--- Begin Data lines ---

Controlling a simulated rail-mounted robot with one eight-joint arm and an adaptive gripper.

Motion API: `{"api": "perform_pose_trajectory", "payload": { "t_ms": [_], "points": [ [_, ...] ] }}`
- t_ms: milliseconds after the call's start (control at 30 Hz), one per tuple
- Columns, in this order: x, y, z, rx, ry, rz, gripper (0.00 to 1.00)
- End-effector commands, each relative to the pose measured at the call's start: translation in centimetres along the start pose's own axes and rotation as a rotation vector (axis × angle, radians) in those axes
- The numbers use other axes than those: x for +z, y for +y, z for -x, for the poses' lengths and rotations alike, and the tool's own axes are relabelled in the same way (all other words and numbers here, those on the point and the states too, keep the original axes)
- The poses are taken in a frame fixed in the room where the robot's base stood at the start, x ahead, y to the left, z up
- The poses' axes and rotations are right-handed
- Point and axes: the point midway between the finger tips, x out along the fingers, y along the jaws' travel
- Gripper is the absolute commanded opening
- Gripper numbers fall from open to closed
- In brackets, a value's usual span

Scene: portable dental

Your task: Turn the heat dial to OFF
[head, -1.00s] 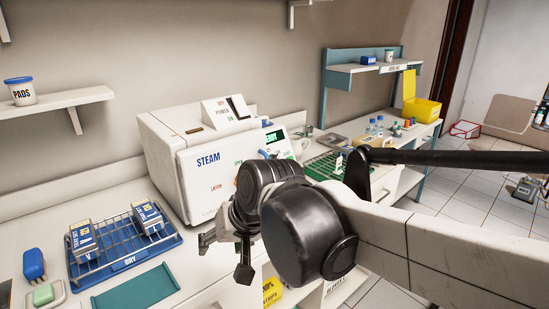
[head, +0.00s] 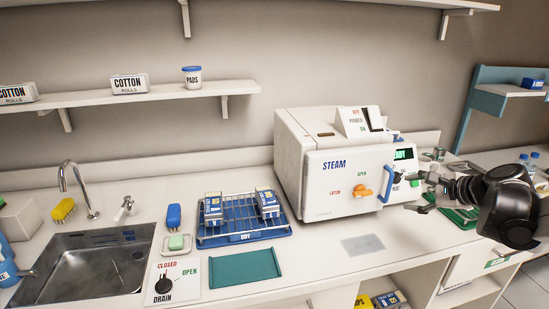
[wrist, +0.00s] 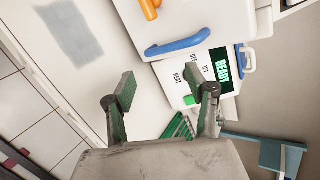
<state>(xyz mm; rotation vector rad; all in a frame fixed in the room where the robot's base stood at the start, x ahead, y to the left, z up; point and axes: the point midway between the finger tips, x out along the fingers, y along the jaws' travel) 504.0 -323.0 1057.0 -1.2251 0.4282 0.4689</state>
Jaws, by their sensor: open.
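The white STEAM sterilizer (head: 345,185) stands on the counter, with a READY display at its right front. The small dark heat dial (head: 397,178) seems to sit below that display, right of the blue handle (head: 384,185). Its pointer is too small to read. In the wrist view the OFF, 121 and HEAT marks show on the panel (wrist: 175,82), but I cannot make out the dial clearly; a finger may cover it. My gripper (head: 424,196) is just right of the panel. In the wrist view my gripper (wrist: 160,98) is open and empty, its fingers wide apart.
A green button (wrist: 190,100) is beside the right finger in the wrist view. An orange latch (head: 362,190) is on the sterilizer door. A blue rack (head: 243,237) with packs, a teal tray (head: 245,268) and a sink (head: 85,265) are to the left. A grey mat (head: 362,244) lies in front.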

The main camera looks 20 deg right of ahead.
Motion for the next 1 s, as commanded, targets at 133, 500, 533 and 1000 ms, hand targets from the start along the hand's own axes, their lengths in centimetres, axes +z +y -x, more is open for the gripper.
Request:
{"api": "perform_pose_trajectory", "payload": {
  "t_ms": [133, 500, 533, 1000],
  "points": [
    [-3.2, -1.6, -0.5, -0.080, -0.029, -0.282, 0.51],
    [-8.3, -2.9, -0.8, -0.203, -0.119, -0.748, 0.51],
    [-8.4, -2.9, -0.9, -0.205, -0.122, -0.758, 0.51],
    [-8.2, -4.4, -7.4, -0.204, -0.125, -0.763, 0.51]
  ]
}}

--- End Data lines ---

* _Exercise aim_
Scan the lines above for "numbers", then copy every one that has it.

* _Output of the task_
- The numbers use other axes than those: x for +z, y for +y, z for -x, for the poses' lengths and rotations alike, and the tool's own axes are relabelled in the same way (all other words and numbers here, those on the point and the states too, keep the original axes)
- Gripper numbers fall from open to closed

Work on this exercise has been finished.